It was announced back in December 2017, but RAC has taken delivery of a Navya level 4 autonomous vehicle, the first of several it is to receive. It will be tested first on a closed track, and progress to trials on public roads, with the public onboard, sometime in 2019.
Navya call this vehicle the Autonom, but it is named the Intellicar in its Western Australia guise. RAC is looking at this vehicle with a view to using it as an on-demand, shared mobility service.
Specifications of the Intellicar include:
- Seats up to 6 passengers
- 25kw electric motor that can push the Intellicar along in its test environment at 20 – 50 km/h
- 80 volt lithium iron phosphate (LiFePO4) battery with a capacity of 33kWH, that takes between 3 and 5 hours to fully charge, providing a run time of 6 to 8 hours
- Inertial Measurement Unit or motion sensor uses odometry, tracking how far the Intellicar has travelled, and in which direction
- 2 x Global Navigational Satellite System (GNSS) antennae
- 3 LiDARs, 6 cameras
- 4 emergency stop buttons
- Dimensions: 4.65 metres long, 1.95 metres wide
- V2X detection
Safety, safety, safety!
“How we move around is rapidly evolving and being able to test emerging vehicle technologies right here in WA will help us adapt to these changes in the safest way possible,” said RAC Group CEO, Terry Agnew.
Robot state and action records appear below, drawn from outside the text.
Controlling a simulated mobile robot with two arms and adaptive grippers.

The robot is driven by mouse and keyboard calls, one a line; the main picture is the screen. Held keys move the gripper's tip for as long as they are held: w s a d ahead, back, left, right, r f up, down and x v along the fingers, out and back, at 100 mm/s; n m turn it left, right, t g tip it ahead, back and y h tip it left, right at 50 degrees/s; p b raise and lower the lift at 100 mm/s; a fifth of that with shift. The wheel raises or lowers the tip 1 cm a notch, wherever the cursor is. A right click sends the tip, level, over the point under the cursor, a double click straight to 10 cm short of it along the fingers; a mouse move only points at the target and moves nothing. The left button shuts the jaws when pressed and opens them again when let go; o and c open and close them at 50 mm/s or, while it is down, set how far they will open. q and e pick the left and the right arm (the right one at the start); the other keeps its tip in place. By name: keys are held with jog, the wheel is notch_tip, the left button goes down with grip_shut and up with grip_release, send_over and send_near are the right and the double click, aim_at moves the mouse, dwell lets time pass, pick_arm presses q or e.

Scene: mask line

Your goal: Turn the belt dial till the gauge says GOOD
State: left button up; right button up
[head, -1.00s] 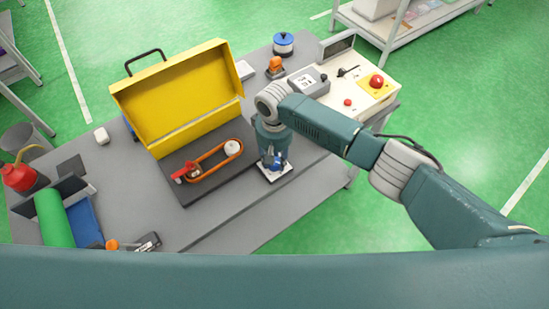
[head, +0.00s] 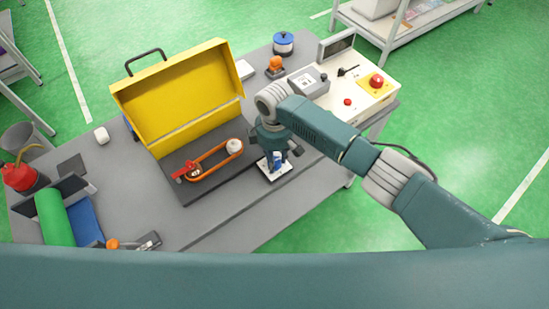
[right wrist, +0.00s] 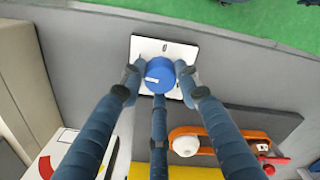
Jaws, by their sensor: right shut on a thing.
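A blue round dial (right wrist: 158,74) with a small white label sits on a white plate (right wrist: 165,48) on the bench. In the right wrist view, the three dark fingers of my right gripper (right wrist: 159,83) are closed around the dial. In the head view, my right gripper (head: 273,158) points down over the white plate (head: 281,175). An orange belt (head: 213,158) runs round two pulleys on a dark base, with a red lever (head: 183,171) at its left end. No gauge reading of GOOD is legible. My left gripper is out of view.
An open yellow case (head: 180,95) stands behind the belt. A cream control box (head: 365,92) with red buttons and a grey device (head: 308,81) stands right of my gripper. A green roll (head: 55,217) lies at the left. The bench front is fairly clear.

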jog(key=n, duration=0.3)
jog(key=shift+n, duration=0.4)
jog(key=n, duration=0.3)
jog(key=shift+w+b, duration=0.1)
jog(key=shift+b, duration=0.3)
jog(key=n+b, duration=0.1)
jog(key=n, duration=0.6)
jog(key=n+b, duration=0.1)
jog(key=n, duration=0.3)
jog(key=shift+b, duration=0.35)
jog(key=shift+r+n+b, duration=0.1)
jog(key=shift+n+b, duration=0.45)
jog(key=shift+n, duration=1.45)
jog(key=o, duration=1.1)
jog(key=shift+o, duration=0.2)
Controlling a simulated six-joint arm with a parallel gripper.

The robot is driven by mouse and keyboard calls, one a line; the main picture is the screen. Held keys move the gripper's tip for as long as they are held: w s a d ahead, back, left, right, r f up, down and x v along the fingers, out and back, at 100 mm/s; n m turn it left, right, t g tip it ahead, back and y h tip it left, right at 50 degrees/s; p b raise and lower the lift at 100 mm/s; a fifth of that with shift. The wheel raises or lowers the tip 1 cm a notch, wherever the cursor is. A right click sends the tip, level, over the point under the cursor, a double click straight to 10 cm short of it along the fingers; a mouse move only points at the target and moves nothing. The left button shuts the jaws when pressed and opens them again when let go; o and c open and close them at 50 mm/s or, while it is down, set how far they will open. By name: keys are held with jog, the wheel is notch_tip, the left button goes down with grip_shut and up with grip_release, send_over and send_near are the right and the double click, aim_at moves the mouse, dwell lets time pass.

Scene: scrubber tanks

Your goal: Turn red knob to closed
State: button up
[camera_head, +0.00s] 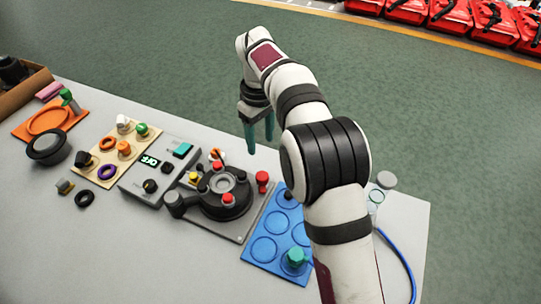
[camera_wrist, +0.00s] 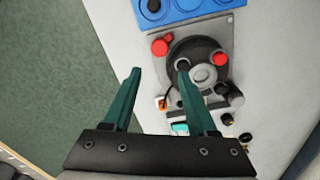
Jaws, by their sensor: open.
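A red knob (camera_head: 262,181) stands at the right corner of a dark grey plate that carries a round black device (camera_head: 225,205). In the wrist view the red knob (camera_wrist: 161,46) is just beyond the fingertips, beside the round black device (camera_wrist: 194,62). I cannot read the red knob's setting. My gripper (camera_head: 260,145) is open and empty, above the table's back edge behind the red knob. Its two teal fingers also show in the wrist view (camera_wrist: 159,69), apart from the knob.
A blue tray (camera_head: 258,222) with round recesses lies right of the plate. A grey box (camera_head: 155,185) with a small display stands left of it. Further left are a beige peg board (camera_head: 100,172) and an orange tray (camera_head: 25,128). The table's front is clear.

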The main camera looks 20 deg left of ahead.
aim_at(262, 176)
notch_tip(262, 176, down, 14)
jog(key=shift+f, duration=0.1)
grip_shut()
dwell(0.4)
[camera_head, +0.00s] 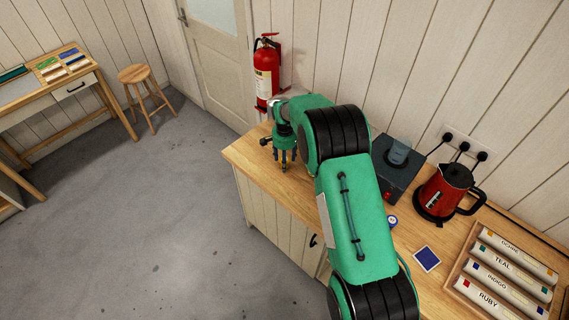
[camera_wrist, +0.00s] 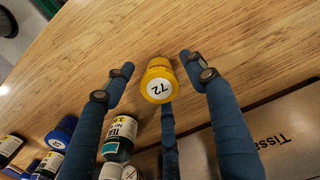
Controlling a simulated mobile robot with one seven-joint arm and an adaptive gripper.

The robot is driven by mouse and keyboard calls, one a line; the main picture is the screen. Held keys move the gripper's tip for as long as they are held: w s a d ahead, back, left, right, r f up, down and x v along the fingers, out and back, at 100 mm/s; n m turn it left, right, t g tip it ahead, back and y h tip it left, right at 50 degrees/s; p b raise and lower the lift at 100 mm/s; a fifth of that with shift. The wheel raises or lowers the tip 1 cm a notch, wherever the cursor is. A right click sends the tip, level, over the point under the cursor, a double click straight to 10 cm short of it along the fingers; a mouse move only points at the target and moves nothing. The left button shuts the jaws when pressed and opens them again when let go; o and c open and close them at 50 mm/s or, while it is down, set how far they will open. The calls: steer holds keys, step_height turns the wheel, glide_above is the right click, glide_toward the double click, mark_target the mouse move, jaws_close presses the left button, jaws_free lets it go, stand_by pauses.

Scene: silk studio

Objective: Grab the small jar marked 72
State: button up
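The small jar marked 72 (camera_wrist: 158,82) has a yellow lid with a white round label and sits near the middle of the wrist view. My gripper (camera_wrist: 157,75) is open, with its blue fingers spread around the jar: one on the left, one on the right and one below it in the picture. I see wood between the jar and the left and right fingers. Whether the lower finger touches it, I cannot tell. In the head view my gripper (camera_head: 284,160) points down at the counter's far left end, and the jar cannot be made out there.
A teal-labelled bottle (camera_wrist: 119,136) stands close to the left finger, with blue-capped jars (camera_wrist: 62,131) further left. A pale box marked "Tissue" (camera_wrist: 265,130) lies at lower right. The counter (camera_head: 245,157) also holds a red kettle (camera_head: 444,190) and a roll tray (camera_head: 462,262).

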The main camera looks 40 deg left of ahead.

“Human error is the cause of the vast majority of road deaths and serious injuries, so if we can help WA and Australia safely transition to driverless vehicles sooner, hundreds of Australian lives could be saved.
“Every year, the cars we drive are becoming increasingly automated, and the adoption of these new technologies by manufacturers is only accelerating.
“Over coming years, vehicle automation will become more prolific within our transport network, which is why it’s critical we conduct trials like these to better understand the potential impacts and opportunities.
“Providing a way for our members and the community to get involved is central to our trials, and the feedback we’ve gathered from participants since starting this journey with the RAC Intellibus in 2015 has been very insightful.
“Having a robust understanding of the technology and what it means for WA will help develop a roadmap for the safe transition to our driverless future.”
Western Australia enthusiastic about smart mobility
“Australia is a strategic place to test, showcase and deploy new technologies in the region. The government’s, as well as RAC’s, enthusiasm for new vehicle technology, innovation and the need to make smart mobility solutions readily available to the community in this part of the world has led us to confirm one of our trials here in Western Australia,” said NAVYA CEO, Christophe Sapet.
Book a ride on the Intellicar
The Intellicar will undergo a three-stage testing program on:
- a closed track
- public roads, but closed to the public
- public roads, with opportunities for the public to take a ride on an Intellicar in a defined precinct
If you’d like to put your name down to take a ride in stage 3 of the Intellicar testing program, visit the Intellicar Trial Registration page.
RAC anticipate that stage 3 will commence in 2019 – more details on firm dates for the public trial will be announced by RAC soon.